Ralston Purina Co. v. Arthur G. McKee & Co.

174 A.D.2d 1060 | N.Y. App. Div. | 1991

—Order unanimously modified on the law and as modified affirmed without costs, in accordance with the following Memorandum: Successive motions for summary judgment should be discouraged in the absence of a showing of newly discovered evidence or other sufficient cause (see, McDougal v County of Livingston, 89 AD2d 815; Marine Midland Bank v Fisher, 85 AD2d 905, 906; Graney Dev. Corp. v Taksen, 62 AD2d 1148, 1149). In this case, third-party defendants GAF and Silbrico instituted two prior motions, one for summary judgment (CPLR 3212) and the other for dismissal (CPLR 3019). Both motions were denied, and the movants have failed to raise any issue that was not, or could not have been, raised on those prior applications. Under the circumstances, the court properly denied the instant motions.

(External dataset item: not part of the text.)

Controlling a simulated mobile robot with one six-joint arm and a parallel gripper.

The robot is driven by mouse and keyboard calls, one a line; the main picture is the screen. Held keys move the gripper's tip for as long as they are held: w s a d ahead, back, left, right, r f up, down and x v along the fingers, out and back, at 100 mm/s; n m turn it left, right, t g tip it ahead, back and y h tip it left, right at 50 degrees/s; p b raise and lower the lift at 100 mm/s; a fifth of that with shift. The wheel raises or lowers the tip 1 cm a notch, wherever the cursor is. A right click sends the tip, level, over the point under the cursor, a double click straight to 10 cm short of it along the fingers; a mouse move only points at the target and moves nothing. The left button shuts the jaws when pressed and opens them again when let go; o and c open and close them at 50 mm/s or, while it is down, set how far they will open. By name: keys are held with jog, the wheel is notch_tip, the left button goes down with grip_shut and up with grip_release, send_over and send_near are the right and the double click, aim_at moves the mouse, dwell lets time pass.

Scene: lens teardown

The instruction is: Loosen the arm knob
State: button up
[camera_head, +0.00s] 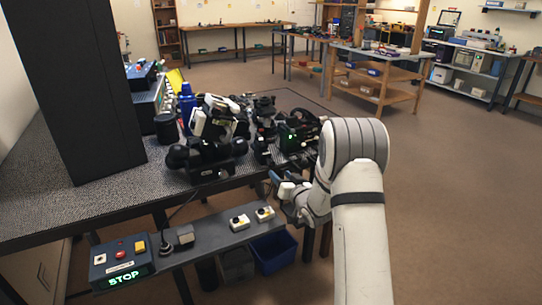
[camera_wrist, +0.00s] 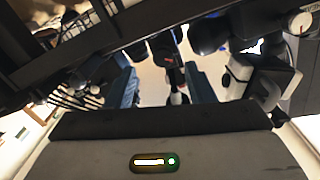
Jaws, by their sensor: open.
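My gripper (camera_head: 284,184) is beside the bench's front edge, below and in front of the black equipment. In the wrist view its two blue fingers are apart, with an open gap (camera_wrist: 161,88) between them. A dark post-like part with a small red mark (camera_wrist: 168,62) shows in line with this gap; I cannot tell how far off it is. Black clamp-like equipment with rounded ends (camera_head: 207,158) stands on the bench, and a slim black stand (camera_head: 263,130) is to its right. I cannot tell for certain which part is the arm knob.
A control box reading STOP (camera_head: 122,268) and small yellow-button boxes (camera_head: 239,222) sit on a lower shelf. A blue bin (camera_head: 273,252) is below it. A tall dark panel (camera_head: 75,90) stands at left. The floor at right is clear.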

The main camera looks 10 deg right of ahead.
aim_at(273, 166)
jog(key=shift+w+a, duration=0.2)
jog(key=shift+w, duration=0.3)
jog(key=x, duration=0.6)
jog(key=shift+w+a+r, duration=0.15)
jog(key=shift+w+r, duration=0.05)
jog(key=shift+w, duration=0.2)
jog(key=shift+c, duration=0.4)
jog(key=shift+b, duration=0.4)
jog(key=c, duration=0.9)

Supreme Court erred, however, in denying the cross motion of defendant and third-party plaintiff Industrial First to dismiss the Statute of Limitations defense raised by both third-party defendants. The third-party complaints seek contribution and implied indemnification, and it is undisputed that no payment has been made by the third-party plaintiff. A cause of action for indemnity or contribution does not accrue for Statute of Limitations purposes until payment has been made by the party seeking to recover (see, State of New York v Stewart’s Ice Cream Co., 64 NY2d 83, 88-89; McDermott v City of New York, 50 NY2d 211, 217-220). Here, the Statute of Limitations on the third-party plaintiff’s claim has not begun to run. (Appeals from Order of Supreme Court, Chautauqua County, Ricotta, J.—Summary Judgment.) Present—Callahan, J. P., Denman, Boomer, Balio, and Lowery JJ. (Order entered May 23, 1991.)